Григорьев. Хороший? Нет. Плохой? Нет. Какой же он? Какой был, такой и есть. Повернет карандаш боком и водит по бумаге. От долгой практики выучился таким образом всякие фигурки делать. А так как кисть уже сама по себе повернута боком, то тут на манере не отыграешься, приходится сюжетом брать. Какой же может быть сюжет для нашего тамбовца, приехавшего в первый раз в Париж? Разумеется, Монмартр и апаши. Мне скучно. Скучно французам. Григорьеву тоже. Ноет: в Москву! Интересуется: пустят ли? Напоминаю ему картинку его на какой-то заграничной выставке — какая-то непроходимая физиономия, и подпись — комиссар. Григорьев кается: это я нашего парижского фотографа рисовал, а название «комиссар» ему уже на выставке устроители для эффекта присовокупили.
Хороший пример высасывания из пальца антисоветской агитации.
Шухаев.

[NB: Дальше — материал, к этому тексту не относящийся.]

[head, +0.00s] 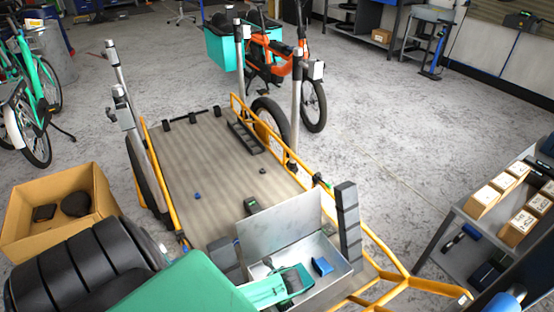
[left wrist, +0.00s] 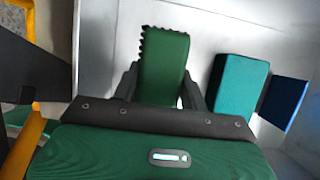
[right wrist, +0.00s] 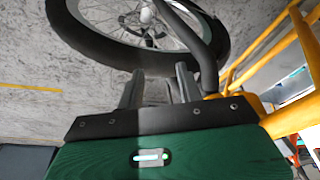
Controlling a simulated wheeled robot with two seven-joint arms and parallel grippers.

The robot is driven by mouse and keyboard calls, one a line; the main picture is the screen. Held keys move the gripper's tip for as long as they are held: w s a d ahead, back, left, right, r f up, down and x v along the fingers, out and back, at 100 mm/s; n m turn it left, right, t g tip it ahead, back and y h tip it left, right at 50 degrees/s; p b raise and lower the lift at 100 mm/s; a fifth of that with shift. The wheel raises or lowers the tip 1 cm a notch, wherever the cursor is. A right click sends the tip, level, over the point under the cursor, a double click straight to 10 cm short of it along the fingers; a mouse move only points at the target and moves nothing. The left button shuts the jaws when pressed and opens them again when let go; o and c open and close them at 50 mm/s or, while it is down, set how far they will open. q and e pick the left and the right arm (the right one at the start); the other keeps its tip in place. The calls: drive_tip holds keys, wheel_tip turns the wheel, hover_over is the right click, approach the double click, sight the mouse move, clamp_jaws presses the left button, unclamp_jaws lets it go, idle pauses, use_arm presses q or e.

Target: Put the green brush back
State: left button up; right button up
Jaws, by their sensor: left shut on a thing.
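My left gripper (left wrist: 160,80) is shut on the green brush (left wrist: 165,65), whose dark, jagged bristle edge shows at its top in the left wrist view. In the head view my left gripper (head: 292,280) is low at the open metal box (head: 285,228) on the cargo bike's deck; the brush is hard to make out there. A teal block (left wrist: 238,85) and a dark blue block (left wrist: 285,100) lie to the right of the brush. My right gripper (right wrist: 158,90) is open and empty, facing a bike wheel (right wrist: 110,35); it is not seen in the head view.
The wooden deck (head: 190,155) has yellow rails and a few small parts on it. A grey shelf (head: 455,235) with small cartons stands at right.

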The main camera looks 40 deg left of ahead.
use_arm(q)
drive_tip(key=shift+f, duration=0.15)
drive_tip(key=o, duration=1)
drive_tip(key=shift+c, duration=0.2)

Академическая баба. Думаю, как это он за это время успел в Африку съездить. Баба самая реальная, черная негритянка. Приглядываюсь. Оказывается, ошибся. Это тени наложены. Этим и славится — светотенью.
Яковлев. Портрет. Сидит дама. Живая. В руках и на столе книжки: Кузмин «Вторник Мери», Ахматова «Подорожник». Заглавийки книжек выведены с потрясающей добросовестностью. Удивительно. Зачем делать от руки то, что можно напечатать (на то и Европа, на то им и техника). По причине избегания ими меня сей вопрос остался невыясненным.
До полного цинизма дошел Сорин. Портрет Павловой. Настоящий куаферо-маникюрщик. Раскрашивает щечки, растушевывает глазки, полирует ноготочки. Раньше привлекали вывески — «Парикмахер Жан из Парижа», теперь, очевидно, привлекают — «Парикмахер Савелий из Петербурга».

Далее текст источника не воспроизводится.